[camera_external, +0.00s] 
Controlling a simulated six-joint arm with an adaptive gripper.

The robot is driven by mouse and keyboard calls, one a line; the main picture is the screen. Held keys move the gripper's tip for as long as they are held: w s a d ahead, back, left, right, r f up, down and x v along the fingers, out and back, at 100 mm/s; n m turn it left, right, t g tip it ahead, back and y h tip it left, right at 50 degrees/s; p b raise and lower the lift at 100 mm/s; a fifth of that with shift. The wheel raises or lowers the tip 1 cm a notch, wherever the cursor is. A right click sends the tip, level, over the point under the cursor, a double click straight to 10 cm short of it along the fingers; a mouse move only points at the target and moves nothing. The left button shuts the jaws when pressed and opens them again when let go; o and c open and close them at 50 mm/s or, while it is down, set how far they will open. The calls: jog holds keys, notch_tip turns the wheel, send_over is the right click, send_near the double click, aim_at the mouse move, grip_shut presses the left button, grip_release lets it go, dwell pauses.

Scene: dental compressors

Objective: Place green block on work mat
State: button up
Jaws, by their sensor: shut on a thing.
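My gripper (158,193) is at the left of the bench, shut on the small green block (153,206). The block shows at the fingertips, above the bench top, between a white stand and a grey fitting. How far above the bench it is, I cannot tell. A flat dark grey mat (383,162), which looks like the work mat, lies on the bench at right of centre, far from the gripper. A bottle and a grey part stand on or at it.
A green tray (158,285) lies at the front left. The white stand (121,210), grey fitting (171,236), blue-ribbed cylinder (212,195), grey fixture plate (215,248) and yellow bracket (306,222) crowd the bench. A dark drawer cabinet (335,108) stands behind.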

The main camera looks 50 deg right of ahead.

◇ ◇ ◇ ◇ ◇

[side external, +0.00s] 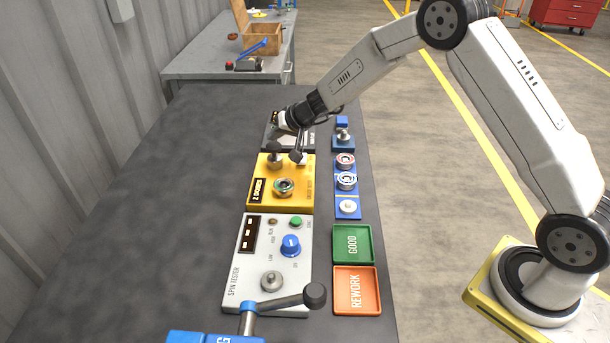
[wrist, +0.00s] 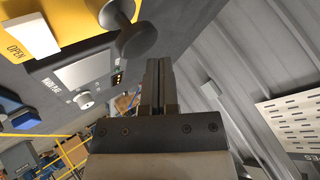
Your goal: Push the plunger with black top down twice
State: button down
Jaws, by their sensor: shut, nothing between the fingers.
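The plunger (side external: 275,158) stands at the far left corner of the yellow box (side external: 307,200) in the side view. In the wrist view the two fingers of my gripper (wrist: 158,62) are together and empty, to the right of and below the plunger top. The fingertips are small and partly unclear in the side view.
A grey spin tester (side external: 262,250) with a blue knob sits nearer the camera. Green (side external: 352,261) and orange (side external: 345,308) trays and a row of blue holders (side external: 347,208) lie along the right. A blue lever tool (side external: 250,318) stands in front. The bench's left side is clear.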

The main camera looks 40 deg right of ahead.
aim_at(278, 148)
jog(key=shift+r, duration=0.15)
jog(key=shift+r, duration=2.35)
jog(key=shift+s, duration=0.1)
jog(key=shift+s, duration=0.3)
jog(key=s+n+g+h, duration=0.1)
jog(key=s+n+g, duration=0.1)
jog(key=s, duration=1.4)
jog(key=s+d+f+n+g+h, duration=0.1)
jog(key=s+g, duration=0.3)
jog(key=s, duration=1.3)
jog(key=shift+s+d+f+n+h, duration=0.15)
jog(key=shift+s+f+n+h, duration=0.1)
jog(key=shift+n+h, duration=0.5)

◇ ◇ ◇ ◇ ◇

— Work instructions —
Quote exactly the lines running from the line with "State: button up" through the line with "The main camera looks 50 deg right of ahead.", both ends included, and nothing more.

— Result of the exercise —
State: button up
Jaws, by their sensor: shut on a thing.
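My gripper (158,193) is at the left of the bench, shut on the small green block (153,206). The block shows at the fingertips, above the bench top, between a white stand and a grey fitting. How far above the bench it is, I cannot tell. A flat dark grey mat (383,162), which looks like the work mat, lies on the bench at right of centre, far from the gripper. A bottle and a grey part stand on or at it.
A green tray (158,285) lies at the front left. The white stand (121,210), grey fitting (171,236), blue-ribbed cylinder (212,195), grey fixture plate (215,248) and yellow bracket (306,222) crowd the bench. A dark drawer cabinet (335,108) stands behind.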

The main camera looks 50 deg right of ahead.

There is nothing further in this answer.